Davis started the panel in 1998, five years after he founded Milestone, a comic book entertainment company responsible for some of the most successful black superheroes of the 90s, like Icon, a 300-year-old alien whose first earthly encounter was with a slave woman in the American south, and Static, about a high school teenager who receives superpowers after being mistakenly caught up in a gang war.
Today, the Black Panel is an institution. It is given a 90-minute slot at Comic-Con, a rare honour for any panel, and the panel alum have included RZA, Shaquille O'Neal and Nichelle Nichols, aka Lieutenant Uhura of Star Trek. This year, the Black Panel played host to Ne-Yo, J August Richards, Kevin Grevioux, Cree Summer, Erika Alexander, Tatiana El Khouri and Orlando Jones.
(Excerpt) Read more at theguardian.com ...
I’m more interested in comic creators who make works that stand alone.
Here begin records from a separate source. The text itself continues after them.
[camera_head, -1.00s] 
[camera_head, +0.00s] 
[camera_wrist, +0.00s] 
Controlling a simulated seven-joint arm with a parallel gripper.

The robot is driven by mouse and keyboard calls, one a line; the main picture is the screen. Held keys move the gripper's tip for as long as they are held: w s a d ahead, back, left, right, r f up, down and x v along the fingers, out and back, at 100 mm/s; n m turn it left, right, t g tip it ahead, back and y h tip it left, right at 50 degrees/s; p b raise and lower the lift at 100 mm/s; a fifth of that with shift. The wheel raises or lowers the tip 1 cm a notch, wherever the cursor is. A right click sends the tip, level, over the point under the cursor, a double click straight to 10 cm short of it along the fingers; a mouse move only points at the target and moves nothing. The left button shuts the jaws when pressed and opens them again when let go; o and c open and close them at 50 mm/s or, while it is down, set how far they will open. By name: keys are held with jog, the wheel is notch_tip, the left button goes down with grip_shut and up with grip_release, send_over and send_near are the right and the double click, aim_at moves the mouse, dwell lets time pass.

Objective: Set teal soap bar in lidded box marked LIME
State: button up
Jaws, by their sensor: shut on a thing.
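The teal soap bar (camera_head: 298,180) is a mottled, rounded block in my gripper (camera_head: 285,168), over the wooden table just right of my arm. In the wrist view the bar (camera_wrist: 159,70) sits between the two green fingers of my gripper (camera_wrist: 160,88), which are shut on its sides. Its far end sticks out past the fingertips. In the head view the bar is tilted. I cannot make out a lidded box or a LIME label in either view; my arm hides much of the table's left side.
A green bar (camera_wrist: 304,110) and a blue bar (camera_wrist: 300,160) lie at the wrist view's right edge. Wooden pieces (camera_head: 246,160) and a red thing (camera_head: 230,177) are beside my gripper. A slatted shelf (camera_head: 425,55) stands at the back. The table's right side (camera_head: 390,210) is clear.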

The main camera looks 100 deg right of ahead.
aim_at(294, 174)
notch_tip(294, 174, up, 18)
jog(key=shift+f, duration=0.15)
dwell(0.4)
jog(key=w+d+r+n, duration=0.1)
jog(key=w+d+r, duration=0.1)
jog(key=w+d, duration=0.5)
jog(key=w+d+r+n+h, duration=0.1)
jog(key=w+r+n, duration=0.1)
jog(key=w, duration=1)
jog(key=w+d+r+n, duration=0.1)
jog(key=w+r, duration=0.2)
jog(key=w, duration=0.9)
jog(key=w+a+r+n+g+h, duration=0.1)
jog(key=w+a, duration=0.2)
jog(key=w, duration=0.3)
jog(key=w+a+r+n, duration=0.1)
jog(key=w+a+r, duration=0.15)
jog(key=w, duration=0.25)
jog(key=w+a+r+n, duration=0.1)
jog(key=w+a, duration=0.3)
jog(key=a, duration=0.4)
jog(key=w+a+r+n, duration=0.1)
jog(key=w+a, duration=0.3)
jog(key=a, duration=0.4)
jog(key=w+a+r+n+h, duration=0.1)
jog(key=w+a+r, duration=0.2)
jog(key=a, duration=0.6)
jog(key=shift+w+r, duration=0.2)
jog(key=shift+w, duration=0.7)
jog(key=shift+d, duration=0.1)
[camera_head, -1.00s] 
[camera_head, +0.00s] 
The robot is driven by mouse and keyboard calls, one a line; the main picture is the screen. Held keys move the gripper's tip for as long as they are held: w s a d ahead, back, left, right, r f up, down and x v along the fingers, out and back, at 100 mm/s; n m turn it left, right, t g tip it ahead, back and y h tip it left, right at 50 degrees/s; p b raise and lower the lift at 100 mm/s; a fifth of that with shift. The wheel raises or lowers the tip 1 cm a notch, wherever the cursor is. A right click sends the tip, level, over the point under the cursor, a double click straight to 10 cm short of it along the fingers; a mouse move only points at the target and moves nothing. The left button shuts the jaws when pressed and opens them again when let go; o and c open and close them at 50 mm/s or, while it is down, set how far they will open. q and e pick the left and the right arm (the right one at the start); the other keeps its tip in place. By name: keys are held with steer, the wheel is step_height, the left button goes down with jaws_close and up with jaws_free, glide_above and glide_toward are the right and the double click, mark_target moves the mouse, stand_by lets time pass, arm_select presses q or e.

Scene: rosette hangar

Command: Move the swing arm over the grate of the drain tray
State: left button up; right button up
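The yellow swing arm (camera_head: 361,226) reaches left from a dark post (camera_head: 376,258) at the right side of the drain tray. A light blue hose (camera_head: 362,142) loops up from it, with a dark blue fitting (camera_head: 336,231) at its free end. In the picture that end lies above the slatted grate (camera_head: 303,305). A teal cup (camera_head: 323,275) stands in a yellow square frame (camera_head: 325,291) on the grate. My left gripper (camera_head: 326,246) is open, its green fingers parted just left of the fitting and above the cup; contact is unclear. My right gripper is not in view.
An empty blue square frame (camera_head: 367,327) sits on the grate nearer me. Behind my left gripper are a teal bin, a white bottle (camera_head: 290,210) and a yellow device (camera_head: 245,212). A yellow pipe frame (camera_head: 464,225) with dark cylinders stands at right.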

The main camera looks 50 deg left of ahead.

I’m not buying them as a fashion accessory.
Is this writer trying to make the case that black people don’t like or read Spider-Man?
Is Orlando Jones (actor) tweeting about some new comic publisher who is a black man going to translate to SALES to each of those 100,000 followers?
Or is it going to get them to just recognize a character name that may LATER blip up on the radar as some new adapted movie franchise?
This sounds like an interesting panel.
...a form of literature....
***
Sorry, no.
Your opinion... and I’m ok with that
Just like I don’t consider the NYT or MSNBC journalism.
I agree - but a lot of the conventions have panels with collectors, appraisers, peripheral entertainers, etc as a way to try to create extra draw.
Just like they have the costume contests(definitely not my thing), etc .
If there is ONE THING that Sandy Ego Con doesn’t need it is “extra draw”.
It’s lurched over the shark.
It’s the same with “Haight-Ashbury” after the hippies (who wanted to take but not give to the community) came to live on the street (from points East). Or so I hear. Those who created that bohemian scene said it all changed when the runaway tourists flocked in. The free store couldn’t handle the extra “demand”.
SDCC now sells out in advance. I hear that single days are all you can buy unless you buy a year in advance. And some people wait 24 hours in line to get into a specific panel room/discussion.
The artists have left. They set up shop at another hotel, run off from the convention that in name was designed to celebrate their hobby/field.
Your opinion... and Im ok with that
((
Fair enough. Freegards.
Yeah I know - I always wanted to go but never got to get there before it got out of control, so now I just hit local midwest stuff and still have some fun and meet some folks.
If African American culture is American culture ... then drop “African” from the phrase.